Ji Xianlin was an eminent Sanskrit and Pali scholar who taught at Peking University. He came from a peasant family and was an early supporter of the Communist revolution, so one would think he would be immune from the kind of accusations the Red Guards trafficked in...but no. Turns out he was on the wrong side of a divide in departmental politics and made an enemy of a colleague he calls "the Dowager Empress." And that was enough.
So Ji too is hauled before a "struggle session," in which the accused stand in humiliating, awkward poses while being insulted and hit with plastic-coated chains, and he too winds up in a "cowshed," a kind of work barracks where supposed capitalist-roaders learn their lessons through starvation diets, manual labor, more insults, and more beatings with plastic-coated chains.
Zha's introduction mentions that Chinese people writing or talking about "seething anger" or "unbearable pain" will often resort to "black humor or sarcastic hyperbole." Ji certainly does, providing some of the text's more remarkable moments, as when he notes what quick studies the Red Guard students were as torturers:
In fact, my students improvised ingeniously on what they had gleaned from their studies [of Buddhist hells]. Without having to build mountains of knives or fill vats with boiling oil, without any demonic aid, the Red Guard created an atmosphere of terror that far outstripped that of Buddhist creations.A+, Red Guards!

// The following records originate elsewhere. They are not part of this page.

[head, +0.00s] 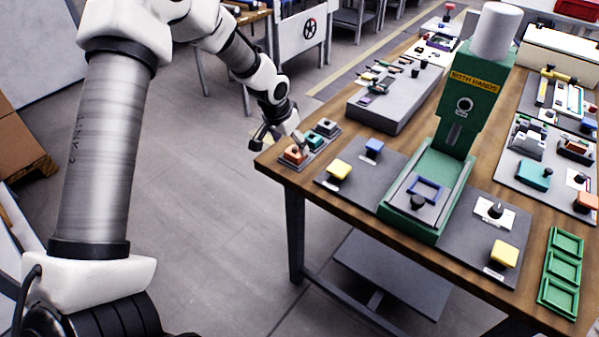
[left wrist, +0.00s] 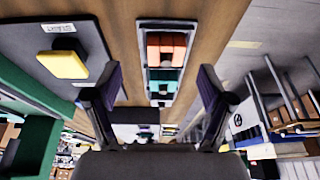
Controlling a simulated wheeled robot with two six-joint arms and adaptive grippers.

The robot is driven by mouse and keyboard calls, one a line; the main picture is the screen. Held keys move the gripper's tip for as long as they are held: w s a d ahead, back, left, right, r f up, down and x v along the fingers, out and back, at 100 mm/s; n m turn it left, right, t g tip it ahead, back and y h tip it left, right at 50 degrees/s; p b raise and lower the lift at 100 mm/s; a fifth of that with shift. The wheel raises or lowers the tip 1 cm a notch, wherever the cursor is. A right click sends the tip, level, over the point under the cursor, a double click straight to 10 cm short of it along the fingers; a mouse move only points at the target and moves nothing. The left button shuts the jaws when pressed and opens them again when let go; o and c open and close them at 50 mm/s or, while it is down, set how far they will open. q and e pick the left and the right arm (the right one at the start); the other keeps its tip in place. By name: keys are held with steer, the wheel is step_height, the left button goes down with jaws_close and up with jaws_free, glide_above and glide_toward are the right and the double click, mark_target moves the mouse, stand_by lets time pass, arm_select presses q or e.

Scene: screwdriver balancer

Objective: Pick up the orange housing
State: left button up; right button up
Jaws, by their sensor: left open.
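The orange housing (head: 293,154) sits in the near end of a small grey tray (head: 309,147) at the left corner of the wooden table. In the left wrist view the orange housing (left wrist: 166,48) lies beyond the fingertips, roughly centred between them. My left gripper (head: 279,138) is open and empty, close above the housing at the table's left edge. Its two dark fingers show apart in the left wrist view (left wrist: 160,80). I see no contact with the housing. My right gripper is not in view.
Teal (head: 326,127) and dark green pieces share the tray. A green press (head: 460,120) stands mid-table. A grey block (head: 398,100) is behind the tray.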

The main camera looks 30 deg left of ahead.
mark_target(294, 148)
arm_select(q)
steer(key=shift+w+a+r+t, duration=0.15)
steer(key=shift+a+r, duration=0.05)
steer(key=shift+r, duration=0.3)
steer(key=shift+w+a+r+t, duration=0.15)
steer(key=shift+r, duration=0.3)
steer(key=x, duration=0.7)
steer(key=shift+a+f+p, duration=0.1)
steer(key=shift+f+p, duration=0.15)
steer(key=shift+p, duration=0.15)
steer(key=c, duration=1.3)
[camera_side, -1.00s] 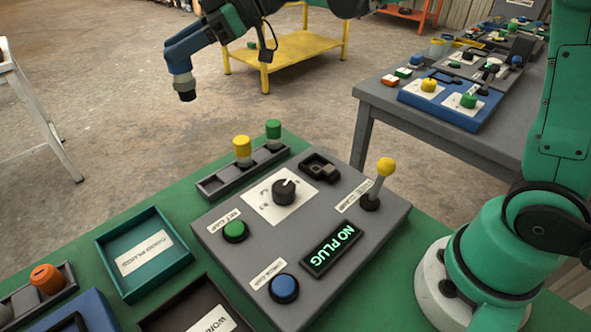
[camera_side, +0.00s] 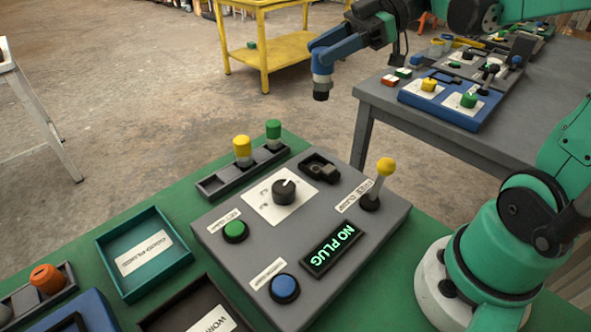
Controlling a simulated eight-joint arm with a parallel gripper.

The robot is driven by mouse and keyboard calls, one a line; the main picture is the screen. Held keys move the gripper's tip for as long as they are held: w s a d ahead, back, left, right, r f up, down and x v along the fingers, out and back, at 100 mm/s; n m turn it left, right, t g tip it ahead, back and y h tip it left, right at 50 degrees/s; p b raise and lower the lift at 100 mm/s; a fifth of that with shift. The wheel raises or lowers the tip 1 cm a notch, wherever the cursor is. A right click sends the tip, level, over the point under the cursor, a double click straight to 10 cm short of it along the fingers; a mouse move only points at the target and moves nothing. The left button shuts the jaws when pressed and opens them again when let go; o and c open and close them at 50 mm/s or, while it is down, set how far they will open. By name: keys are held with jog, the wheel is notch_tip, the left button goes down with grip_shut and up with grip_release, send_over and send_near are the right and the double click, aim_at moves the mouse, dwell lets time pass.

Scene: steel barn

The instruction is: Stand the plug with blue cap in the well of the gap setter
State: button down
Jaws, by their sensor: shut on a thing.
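My gripper (camera_side: 325,52) hangs above the floor beyond the bench, behind the gap setter in the picture and well above it. It is shut on the plug with blue cap (camera_side: 321,84), whose dark lower end points down; the blue of the cap and of the jaw parts is hard to tell apart. The gap setter (camera_side: 225,262) is a grey sloped box on the green bench. Its well (camera_side: 319,168) is in a dark block at the back edge and looks empty. The display (camera_side: 331,251) reads "NO PLUG". The yellow-knobbed lever (camera_side: 385,168) stands upright to the right.
A dark rack (camera_side: 211,186) behind the gap setter holds a yellow-capped plug (camera_side: 242,147) and a green-capped plug (camera_side: 274,131). A teal tray (camera_side: 176,262) at left is empty. An orange-capped plug (camera_side: 45,279) stands at far left. A grey table (camera_side: 430,125) is at right.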

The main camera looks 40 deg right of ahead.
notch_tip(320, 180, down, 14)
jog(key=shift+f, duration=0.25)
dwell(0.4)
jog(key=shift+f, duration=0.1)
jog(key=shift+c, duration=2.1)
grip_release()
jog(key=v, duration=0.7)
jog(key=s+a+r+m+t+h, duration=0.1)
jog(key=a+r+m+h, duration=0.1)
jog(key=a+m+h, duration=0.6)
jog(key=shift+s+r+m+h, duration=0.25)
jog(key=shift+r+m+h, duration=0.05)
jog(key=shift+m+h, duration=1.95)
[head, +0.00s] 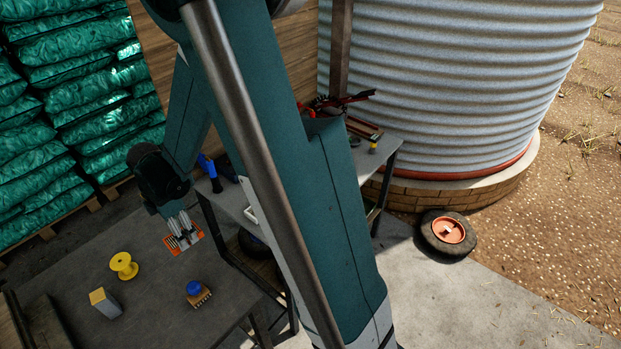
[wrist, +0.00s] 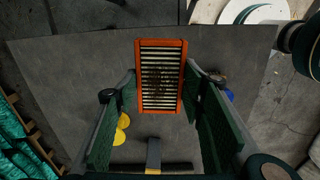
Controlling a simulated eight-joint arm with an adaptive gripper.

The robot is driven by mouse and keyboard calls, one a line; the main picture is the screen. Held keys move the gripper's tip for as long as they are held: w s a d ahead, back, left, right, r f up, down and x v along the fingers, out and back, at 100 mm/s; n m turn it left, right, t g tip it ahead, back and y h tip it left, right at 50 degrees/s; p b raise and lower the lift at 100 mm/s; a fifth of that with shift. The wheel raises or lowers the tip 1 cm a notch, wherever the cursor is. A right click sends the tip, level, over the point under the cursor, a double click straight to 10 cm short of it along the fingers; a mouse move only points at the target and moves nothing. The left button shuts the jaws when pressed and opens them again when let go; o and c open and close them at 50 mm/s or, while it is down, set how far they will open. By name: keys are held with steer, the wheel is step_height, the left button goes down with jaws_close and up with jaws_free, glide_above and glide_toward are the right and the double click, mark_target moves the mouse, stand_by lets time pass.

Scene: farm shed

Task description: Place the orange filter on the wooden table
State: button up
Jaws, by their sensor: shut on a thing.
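The orange filter (head: 196,237) has a flat orange frame around pale slats. In the wrist view the filter (wrist: 160,43) lies straight ahead between the green finger pads, with a brownish smudge on its slats. My gripper (head: 183,232) is shut on it, and the fingers hide part of it in the head view. The filter is over the far part of a dark grey-topped table (head: 165,300), which also shows in the wrist view (wrist: 80,65). No wood grain is clear on its top. I cannot tell whether the filter touches it.
On the table are a yellow spool (head: 124,265), a grey box with a yellow top (head: 105,302) and a blue-topped item (head: 197,291). A metal-framed bench (head: 232,198) holding tools stands to the right. Green sacks (head: 80,90) are stacked behind. Bare tabletop lies between the objects.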

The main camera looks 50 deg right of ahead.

The book's most moving moment, though, comes when Ji, dreading the summons he feels is imminent, gathers enough pills to die by suicide. He is minutes from doing so when he is arrested and hauled before his first struggle session. And...he survives it.
I realized that being stubborn towards wicked people has its advantages; after all, I am only alive now because I was too stubborn before. It turned out that I could endure greater pain than I had realized.